┏━━

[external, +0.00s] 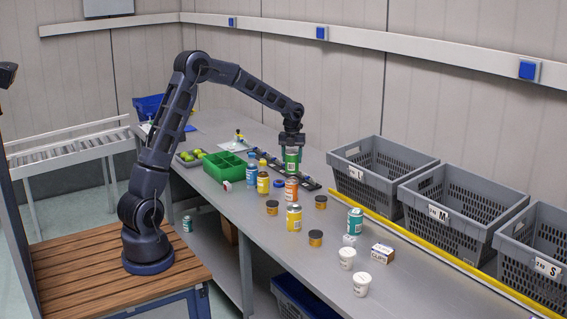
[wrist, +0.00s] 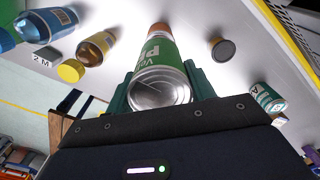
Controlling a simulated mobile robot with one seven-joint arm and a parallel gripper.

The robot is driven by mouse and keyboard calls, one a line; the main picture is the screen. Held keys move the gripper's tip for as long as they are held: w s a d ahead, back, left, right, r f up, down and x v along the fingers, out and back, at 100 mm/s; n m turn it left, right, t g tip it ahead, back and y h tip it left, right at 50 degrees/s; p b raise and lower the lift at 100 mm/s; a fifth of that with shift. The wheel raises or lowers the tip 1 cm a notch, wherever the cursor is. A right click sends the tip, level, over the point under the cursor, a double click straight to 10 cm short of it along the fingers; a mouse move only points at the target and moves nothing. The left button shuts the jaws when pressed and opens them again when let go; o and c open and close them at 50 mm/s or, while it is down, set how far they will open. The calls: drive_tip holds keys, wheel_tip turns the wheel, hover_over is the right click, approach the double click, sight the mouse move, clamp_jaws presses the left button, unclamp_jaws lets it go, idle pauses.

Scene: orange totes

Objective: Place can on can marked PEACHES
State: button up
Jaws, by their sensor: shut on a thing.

┗━━
┏━━

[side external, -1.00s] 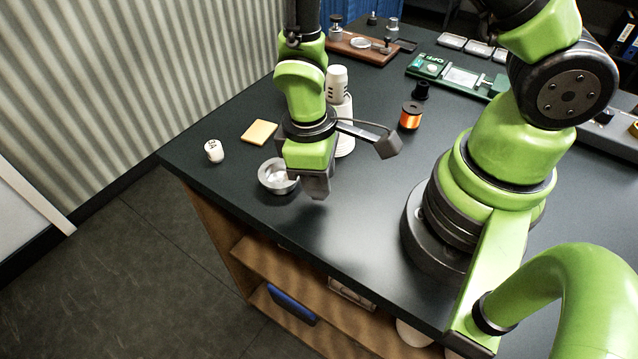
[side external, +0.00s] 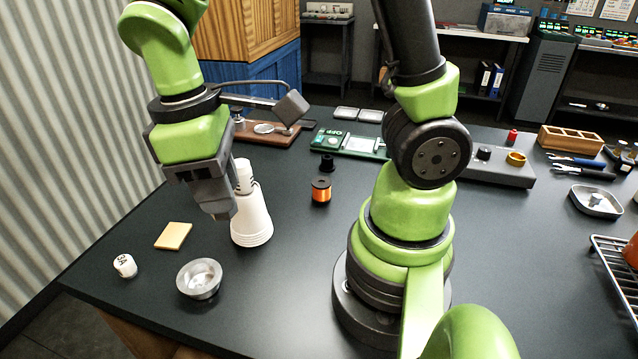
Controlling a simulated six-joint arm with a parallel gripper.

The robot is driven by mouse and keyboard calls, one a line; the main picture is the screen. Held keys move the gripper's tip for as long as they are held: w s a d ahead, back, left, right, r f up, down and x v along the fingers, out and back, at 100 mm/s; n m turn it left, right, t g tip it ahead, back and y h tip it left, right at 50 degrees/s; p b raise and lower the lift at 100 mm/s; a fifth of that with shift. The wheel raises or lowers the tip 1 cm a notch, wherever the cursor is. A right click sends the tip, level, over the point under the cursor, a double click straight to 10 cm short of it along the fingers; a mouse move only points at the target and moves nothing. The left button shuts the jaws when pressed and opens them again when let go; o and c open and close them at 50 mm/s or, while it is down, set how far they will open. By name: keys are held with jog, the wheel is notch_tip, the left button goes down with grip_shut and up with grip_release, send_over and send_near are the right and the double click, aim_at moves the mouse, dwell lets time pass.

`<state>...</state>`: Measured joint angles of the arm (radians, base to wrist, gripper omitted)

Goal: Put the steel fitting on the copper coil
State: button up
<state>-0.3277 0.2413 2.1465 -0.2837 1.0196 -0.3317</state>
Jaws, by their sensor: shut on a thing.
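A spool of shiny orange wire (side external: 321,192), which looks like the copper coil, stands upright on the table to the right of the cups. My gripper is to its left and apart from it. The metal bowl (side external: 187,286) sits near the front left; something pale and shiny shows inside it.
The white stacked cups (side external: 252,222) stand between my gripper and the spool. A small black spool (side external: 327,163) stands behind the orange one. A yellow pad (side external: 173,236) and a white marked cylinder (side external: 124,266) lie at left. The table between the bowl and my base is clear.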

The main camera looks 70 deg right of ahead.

┗━━

§ EXERCISE:
Each line in the material either holds the string "Controlling" or does not. State how many do, and nothing else.

§ SOLUTION FOR THIS PROBLEM:
2